DATA EXCERPT ::
%%

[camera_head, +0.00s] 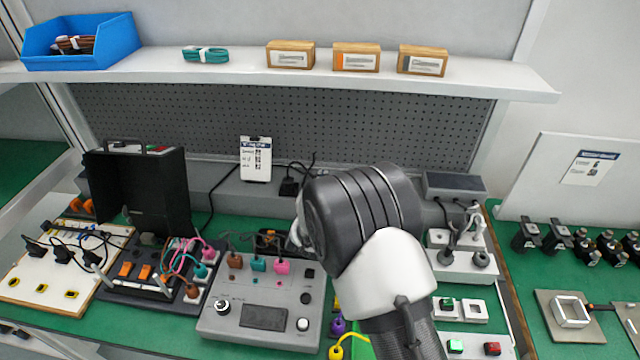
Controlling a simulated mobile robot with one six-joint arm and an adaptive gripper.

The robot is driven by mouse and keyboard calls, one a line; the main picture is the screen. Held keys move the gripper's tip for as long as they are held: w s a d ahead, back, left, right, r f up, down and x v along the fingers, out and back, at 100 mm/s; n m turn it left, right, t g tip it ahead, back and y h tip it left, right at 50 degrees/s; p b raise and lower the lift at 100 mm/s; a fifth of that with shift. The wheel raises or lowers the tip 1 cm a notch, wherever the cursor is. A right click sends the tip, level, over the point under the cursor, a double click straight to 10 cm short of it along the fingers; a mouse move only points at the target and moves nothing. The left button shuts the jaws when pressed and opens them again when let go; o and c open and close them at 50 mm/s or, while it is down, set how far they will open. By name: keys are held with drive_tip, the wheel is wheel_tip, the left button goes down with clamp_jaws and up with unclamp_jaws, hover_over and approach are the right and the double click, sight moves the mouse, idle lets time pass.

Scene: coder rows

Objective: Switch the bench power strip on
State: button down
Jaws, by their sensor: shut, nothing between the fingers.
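A long grey strip (215,190) runs along the back of the bench below the pegboard, with a black plug (289,186) and cables at its middle. It looks like the bench power strip; part of it is hidden behind my arm. I cannot make out its switch or whether it is lit. My gripper (266,242) shows only as a small dark shape left of my wrist, just behind the grey control box and in front of the strip. It is shut and appears empty. I see no contact with the strip.
A grey control box (262,317) with coloured plugs stands in front. An open black case (138,190) and a white socket board (50,285) are left. White socket units (462,262) and green and red buttons (475,346) are right. A shelf (230,70) hangs above.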

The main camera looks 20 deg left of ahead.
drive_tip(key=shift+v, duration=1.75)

%%

WHAT IS REQUIRED :: Transcribe the full listing above exactly, with the images removed.

SOLVED EXERCISE ::
[camera_head, +0.00s] 
Controlling a simulated mobile robot with one six-joint arm and an adaptive gripper.

The robot is driven by mouse and keyboard calls, one a line; the main picture is the screen. Held keys move the gripper's tip for as long as they are held: w s a d ahead, back, left, right, r f up, down and x v along the fingers, out and back, at 100 mm/s; n m turn it left, right, t g tip it ahead, back and y h tip it left, right at 50 degrees/s; p b raise and lower the lift at 100 mm/s; a fifth of that with shift. The wheel raises or lowers the tip 1 cm a notch, wherever the cursor is. A right click sends the tip, level, over the point under the cursor, a double click straight to 10 cm short of it along the fingers; a mouse move only points at the target and moves nothing. The left button shuts the jaws when pressed and opens them again when let go; o and c open and close them at 50 mm/s or, while it is down, set how far they will open. By name: keys are held with drive_tip, the wheel is wheel_tip, the left button goes down with clamp_jaws and up with unclamp_jaws, hover_over and approach are the right and the double click, sight moves the mouse, idle lets time pass.

Scene: coder rows

Objective: Switch the bench power strip on
State: button down
Jaws, by their sensor: shut, nothing between the fingers.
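A long grey strip (215,190) runs along the back of the bench below the pegboard, with a black plug (289,186) and cables at its middle. It looks like the bench power strip; part of it is hidden behind my arm. I cannot make out its switch or whether it is lit. My gripper (266,242) shows only as a small dark shape left of my wrist, just behind the grey control box and in front of the strip. It is shut and appears empty. I see no contact with the strip.
A grey control box (262,317) with coloured plugs stands in front. An open black case (138,190) and a white socket board (50,285) are left. White socket units (462,262) and green and red buttons (475,346) are right. A shelf (230,70) hangs above.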

The main camera looks 20 deg left of ahead.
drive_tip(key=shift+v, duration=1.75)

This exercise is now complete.